Six friends start a business providing guided tours of the locations where the world's most famous horror movies were filmed, until they find the one location where the horror is real.
This film wrapped production on October 2, 2020 and is now in the editing process.
George and his five friends have started a business, providing guided tours of the filming locations for the world's most famous horror films. They take scouting trips to each location before offering it up as a vacation destination for horror fans.
Excited fans are given the chance to spend the night at Camp Crystal Lake or the Black Hills Forest near Burkittsville, Maryland. As the business grows, "Terror Trips" decides to expand into Europe.

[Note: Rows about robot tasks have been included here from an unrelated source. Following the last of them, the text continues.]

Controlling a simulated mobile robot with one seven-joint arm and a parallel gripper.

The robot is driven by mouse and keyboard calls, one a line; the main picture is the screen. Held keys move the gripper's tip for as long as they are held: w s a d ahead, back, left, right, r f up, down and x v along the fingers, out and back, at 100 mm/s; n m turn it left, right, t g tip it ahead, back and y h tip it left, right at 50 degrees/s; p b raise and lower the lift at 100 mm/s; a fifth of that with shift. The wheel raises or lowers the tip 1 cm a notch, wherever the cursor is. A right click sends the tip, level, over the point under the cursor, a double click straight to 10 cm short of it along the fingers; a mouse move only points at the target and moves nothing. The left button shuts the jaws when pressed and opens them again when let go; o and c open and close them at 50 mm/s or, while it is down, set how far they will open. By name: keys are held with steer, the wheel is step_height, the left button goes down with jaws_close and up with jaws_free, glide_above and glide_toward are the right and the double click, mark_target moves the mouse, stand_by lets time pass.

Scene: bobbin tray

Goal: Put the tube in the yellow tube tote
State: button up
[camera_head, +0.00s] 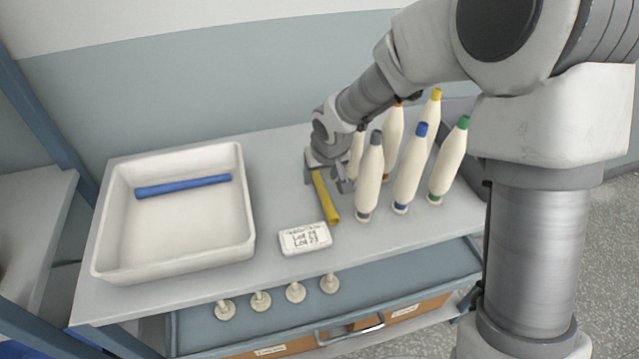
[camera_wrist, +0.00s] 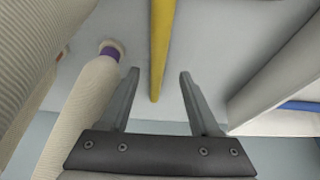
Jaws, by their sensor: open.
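A yellow tube (camera_head: 327,199) lies on the grey tabletop between the white tray and the bobbins. My gripper (camera_head: 328,181) is over its far end. In the wrist view my gripper (camera_wrist: 158,72) is open, and the yellow tube (camera_wrist: 161,45) runs between the two fingers, with a gap on each side. I cannot tell how far the fingertips are above the table. A white tray (camera_head: 175,268) stands at the left with a blue tube (camera_head: 183,186) in it. The tray (camera_wrist: 262,92) also shows at the right of the wrist view. I see no yellow tote.
Several cream bobbins with coloured tips (camera_head: 370,175) stand upright close to the right of my gripper. A white label block (camera_head: 305,239) lies at the table's front edge, near the tube's near end. Several pegs (camera_head: 260,301) are on the lower shelf. Bare tabletop separates tray and tube.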

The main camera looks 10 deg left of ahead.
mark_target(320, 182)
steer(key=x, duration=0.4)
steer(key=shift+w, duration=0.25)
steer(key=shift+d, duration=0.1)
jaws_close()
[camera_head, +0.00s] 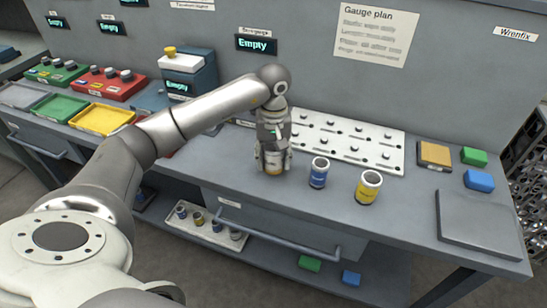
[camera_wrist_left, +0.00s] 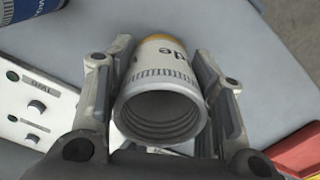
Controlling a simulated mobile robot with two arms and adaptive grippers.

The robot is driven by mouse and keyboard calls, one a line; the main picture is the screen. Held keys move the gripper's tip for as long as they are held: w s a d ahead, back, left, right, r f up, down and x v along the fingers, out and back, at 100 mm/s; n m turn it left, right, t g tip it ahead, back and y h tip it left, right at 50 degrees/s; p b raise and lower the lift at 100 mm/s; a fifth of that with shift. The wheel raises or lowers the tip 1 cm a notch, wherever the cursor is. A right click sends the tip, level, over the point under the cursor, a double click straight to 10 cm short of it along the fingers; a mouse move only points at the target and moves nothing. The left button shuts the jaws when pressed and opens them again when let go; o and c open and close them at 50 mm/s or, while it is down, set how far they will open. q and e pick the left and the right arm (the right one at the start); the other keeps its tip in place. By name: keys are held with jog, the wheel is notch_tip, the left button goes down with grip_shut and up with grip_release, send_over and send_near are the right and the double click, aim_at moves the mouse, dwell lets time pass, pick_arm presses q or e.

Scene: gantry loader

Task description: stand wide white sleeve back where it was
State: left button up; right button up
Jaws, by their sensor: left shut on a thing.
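My left gripper (camera_head: 273,160) points down over the front part of the grey bench, left of the blue sleeve (camera_head: 319,173). It is shut on the wide white sleeve (camera_wrist_left: 165,62), one finger on each side. In the left wrist view the sleeve shows a threaded open end, a white wall with lettering ending in "de", and a yellow-orange band at its far end. In the head view the fingers hide most of the sleeve (camera_head: 272,169); it looks upright, and I cannot tell if it touches the bench. My right gripper is not in view.
A white pegged board (camera_head: 350,141) lies behind the gripper. A yellow sleeve (camera_head: 368,187) with a white band stands to the right of the blue one. A dark grey plate (camera_head: 477,218) lies at the right. A tray of several sleeves (camera_head: 207,228) sits on the lower shelf.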

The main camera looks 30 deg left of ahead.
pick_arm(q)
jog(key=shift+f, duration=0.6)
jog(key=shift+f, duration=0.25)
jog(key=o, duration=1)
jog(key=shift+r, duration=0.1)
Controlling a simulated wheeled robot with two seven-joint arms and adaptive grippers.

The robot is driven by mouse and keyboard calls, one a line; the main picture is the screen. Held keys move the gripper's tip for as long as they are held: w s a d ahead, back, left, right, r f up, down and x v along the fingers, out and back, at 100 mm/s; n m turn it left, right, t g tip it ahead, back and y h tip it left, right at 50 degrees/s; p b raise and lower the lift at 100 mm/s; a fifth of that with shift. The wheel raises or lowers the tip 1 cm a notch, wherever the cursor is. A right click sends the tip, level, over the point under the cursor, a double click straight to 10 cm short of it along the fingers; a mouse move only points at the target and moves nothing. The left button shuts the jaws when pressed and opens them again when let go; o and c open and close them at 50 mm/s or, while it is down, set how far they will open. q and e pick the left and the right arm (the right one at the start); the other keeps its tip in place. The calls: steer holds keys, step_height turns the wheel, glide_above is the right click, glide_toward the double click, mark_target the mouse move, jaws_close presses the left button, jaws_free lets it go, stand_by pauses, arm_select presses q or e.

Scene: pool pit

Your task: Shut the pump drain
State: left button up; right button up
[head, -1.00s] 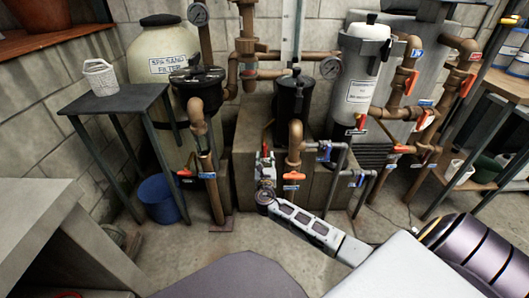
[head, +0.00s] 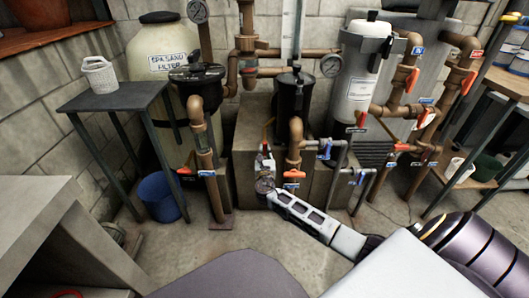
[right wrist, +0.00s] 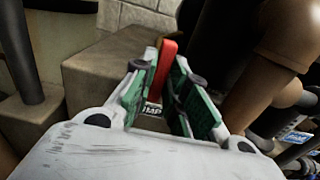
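In the right wrist view a red lever handle (right wrist: 166,62) stands upright between the two green-padded fingers of my right gripper (right wrist: 166,75). The fingers are apart, with gaps to the lever; I cannot tell whether either pad touches it. A label partly reading "PUMP" (right wrist: 152,109) shows behind the fingers; the valve body is hidden. In the head view my right gripper (head: 265,163) is at the front of the pump's concrete block, below the black pump strainer (head: 293,97). The lever is too small there to make out clearly. My left gripper is not in view.
A brown pipe with an orange-handled valve (head: 294,174) stands close right of my gripper. The concrete block (right wrist: 105,70) is close behind. A dark side table (head: 115,98) and blue bucket (head: 160,197) stand left.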

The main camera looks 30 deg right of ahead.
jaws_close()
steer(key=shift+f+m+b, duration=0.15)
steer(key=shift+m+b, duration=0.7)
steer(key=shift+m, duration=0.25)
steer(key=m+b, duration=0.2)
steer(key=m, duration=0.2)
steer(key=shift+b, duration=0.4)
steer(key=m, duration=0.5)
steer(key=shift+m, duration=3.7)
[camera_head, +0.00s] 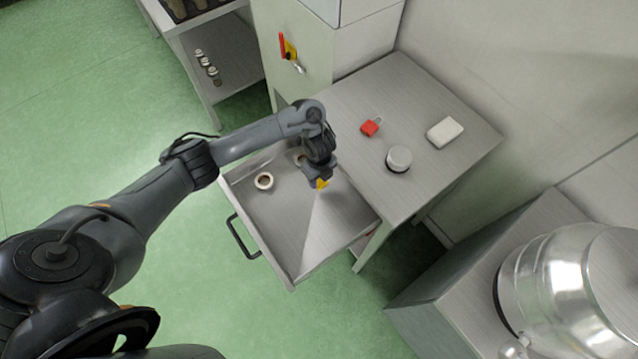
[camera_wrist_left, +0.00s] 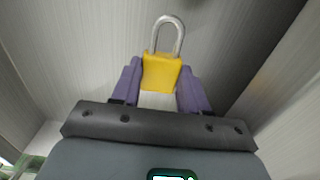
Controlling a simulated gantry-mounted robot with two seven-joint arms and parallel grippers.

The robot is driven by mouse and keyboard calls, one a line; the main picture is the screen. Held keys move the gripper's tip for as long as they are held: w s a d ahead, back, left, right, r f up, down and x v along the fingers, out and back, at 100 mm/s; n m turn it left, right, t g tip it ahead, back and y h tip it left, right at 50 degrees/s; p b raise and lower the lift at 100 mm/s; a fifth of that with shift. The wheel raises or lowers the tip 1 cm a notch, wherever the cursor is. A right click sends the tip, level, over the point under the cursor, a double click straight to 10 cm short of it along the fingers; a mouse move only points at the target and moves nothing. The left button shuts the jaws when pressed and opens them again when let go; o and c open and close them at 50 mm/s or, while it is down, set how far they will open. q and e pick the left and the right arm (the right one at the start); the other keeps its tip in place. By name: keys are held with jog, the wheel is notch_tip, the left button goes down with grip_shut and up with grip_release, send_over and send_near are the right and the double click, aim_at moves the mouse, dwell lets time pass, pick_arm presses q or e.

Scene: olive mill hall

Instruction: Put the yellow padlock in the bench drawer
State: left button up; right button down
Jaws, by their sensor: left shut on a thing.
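The yellow padlock (camera_head: 321,184) is held in my left gripper (camera_head: 318,180), over the open bench drawer (camera_head: 285,215). In the left wrist view the padlock (camera_wrist_left: 161,73) sits between the two purple fingers of my left gripper (camera_wrist_left: 160,86), with its silver shackle pointing away from the gripper. The fingers are shut on its body. The drawer is pulled out from the steel bench (camera_head: 440,118), with a dark handle (camera_head: 240,238) on its front. I cannot tell the exact height of the padlock above the drawer floor. My right gripper is not in view.
A roll of tape (camera_head: 264,181) lies in the drawer, and another round item is partly hidden by my arm. On the bench top are a red padlock (camera_head: 371,127), a round white-topped container (camera_head: 399,159) and a white box (camera_head: 445,132). A large steel vessel (camera_head: 570,285) stands at the right.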

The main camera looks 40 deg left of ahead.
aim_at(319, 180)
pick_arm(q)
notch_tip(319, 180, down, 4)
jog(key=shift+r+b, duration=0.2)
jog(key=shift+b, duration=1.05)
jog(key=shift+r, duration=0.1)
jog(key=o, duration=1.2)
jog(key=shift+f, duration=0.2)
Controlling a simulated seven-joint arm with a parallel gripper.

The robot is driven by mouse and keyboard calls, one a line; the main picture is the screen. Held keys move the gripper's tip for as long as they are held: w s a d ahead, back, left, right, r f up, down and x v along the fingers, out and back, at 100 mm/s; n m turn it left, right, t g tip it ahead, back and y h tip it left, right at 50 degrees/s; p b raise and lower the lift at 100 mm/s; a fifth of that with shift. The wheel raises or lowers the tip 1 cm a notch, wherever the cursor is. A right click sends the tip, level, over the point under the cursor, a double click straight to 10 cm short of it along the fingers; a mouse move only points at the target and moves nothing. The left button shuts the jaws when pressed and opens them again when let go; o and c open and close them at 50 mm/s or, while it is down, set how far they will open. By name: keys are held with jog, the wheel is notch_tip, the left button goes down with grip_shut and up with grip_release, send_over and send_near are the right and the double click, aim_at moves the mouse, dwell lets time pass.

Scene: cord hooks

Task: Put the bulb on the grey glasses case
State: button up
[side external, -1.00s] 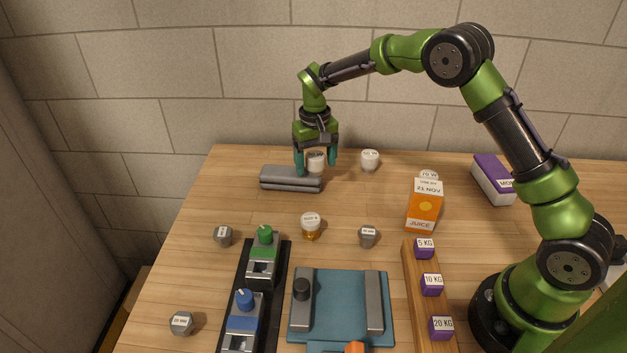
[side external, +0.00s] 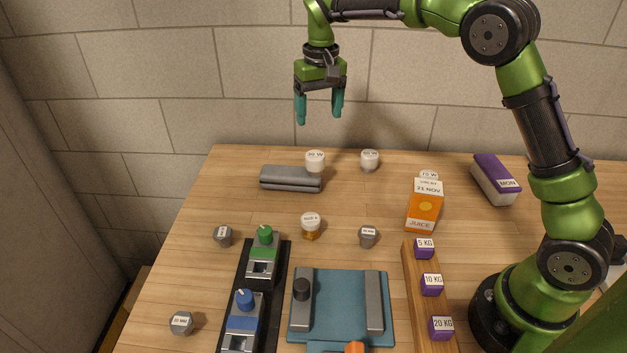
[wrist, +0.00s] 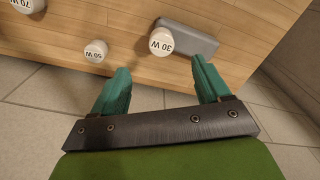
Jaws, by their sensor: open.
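The white bulb (side external: 315,161) marked 30 W stands upright at the right end of the grey glasses case (side external: 284,180), its base overlapping the case's top in the side view. In the wrist view the bulb (wrist: 161,42) covers one end of the case (wrist: 193,38). Its exact contact with the case is hard to see. My gripper (side external: 319,122) is open and empty, well above the bulb and clear of it. In the wrist view its teal fingers (wrist: 162,80) are wide apart with nothing between them.
Another white bulb (side external: 369,160) stands right of the case. A further one (side external: 429,175) is partly hidden behind the juice carton (side external: 424,208). A pill bottle (side external: 311,227) stands in front. A purple-lidded box (side external: 494,180) is at the right. The air around my gripper is free.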

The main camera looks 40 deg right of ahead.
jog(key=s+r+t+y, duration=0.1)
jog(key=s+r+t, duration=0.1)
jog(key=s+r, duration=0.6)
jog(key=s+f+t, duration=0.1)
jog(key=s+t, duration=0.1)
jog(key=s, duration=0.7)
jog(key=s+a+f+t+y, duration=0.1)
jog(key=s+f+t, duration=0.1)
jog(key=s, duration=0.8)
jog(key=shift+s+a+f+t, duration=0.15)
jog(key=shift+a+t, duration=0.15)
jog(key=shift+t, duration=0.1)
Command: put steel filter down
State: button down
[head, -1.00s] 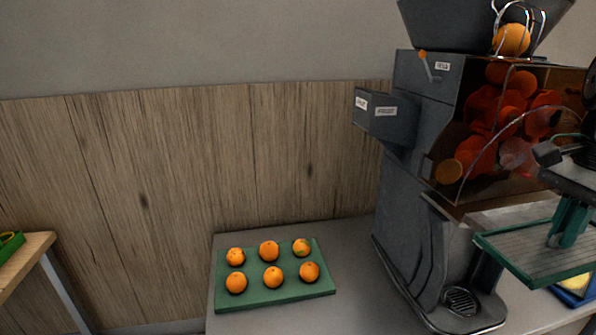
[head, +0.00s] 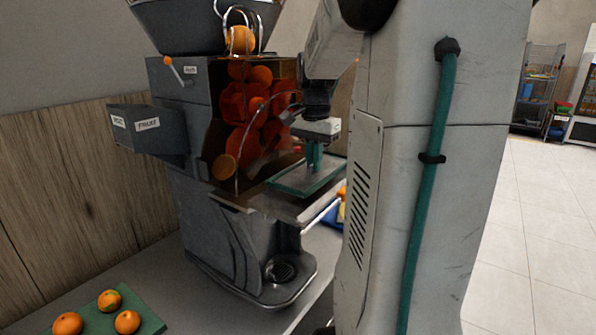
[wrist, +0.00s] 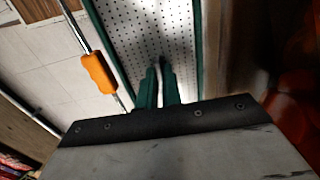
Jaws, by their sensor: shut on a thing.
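The steel filter (wrist: 140,30) is a perforated metal plate with a green frame. My gripper (wrist: 157,82) is shut on it in the wrist view, its green fingers closing around a thin grey part of the filter. In the head view the filter (head: 300,180) lies flat and level beside the juicer's orange-filled window, with my gripper (head: 314,165) above it. The juicer (head: 225,150) is a grey machine with a hopper on top and a dark see-through cover. Whether the filter touches the juicer is unclear.
A green tray (head: 95,325) with oranges (head: 127,321) is at the lower left on the grey counter (head: 150,277). My arm hides much of the counter's right end. An orange-handled bar (wrist: 98,72) runs left of the filter in the wrist view.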

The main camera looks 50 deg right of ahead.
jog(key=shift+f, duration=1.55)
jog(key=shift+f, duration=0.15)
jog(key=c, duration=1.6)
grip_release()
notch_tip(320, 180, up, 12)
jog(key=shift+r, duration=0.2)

The group takes a scouting trip to Poland to visit the site of an independent horror film known as "Black Volga", only to discover that the horrors they saw on the screen were more than 'just a movie'.
In 1973, a horror film was released in Poland called "Black Volga". It was the story of an old urban legend that exists throughout the Eastern Bloc.
The legend says that the Soviet Union was sending KGB agents into small towns all over Eastern Europe, and then kidnapping children. The children were taken for blood transfusions, organ transplants, and sometimes even for human trafficking. The agents always drove a black Volga automobile, which was standard issue for the KGB at the time.
Because of the fear that surrounded this specific urban legend, "Black Volga" found it nearly impossible to get distribution, and the film never saw an official release. The filmmakers tried to rally support for the film with a premiere, but the government of Poland banned it from being shown, effectively killing any chance it ever had of being seen.
There are no known copies in existence, but a few short clips and a trailer can still be found online. The film has a brief listing on IMDb.com, but there is very little information available aside from that.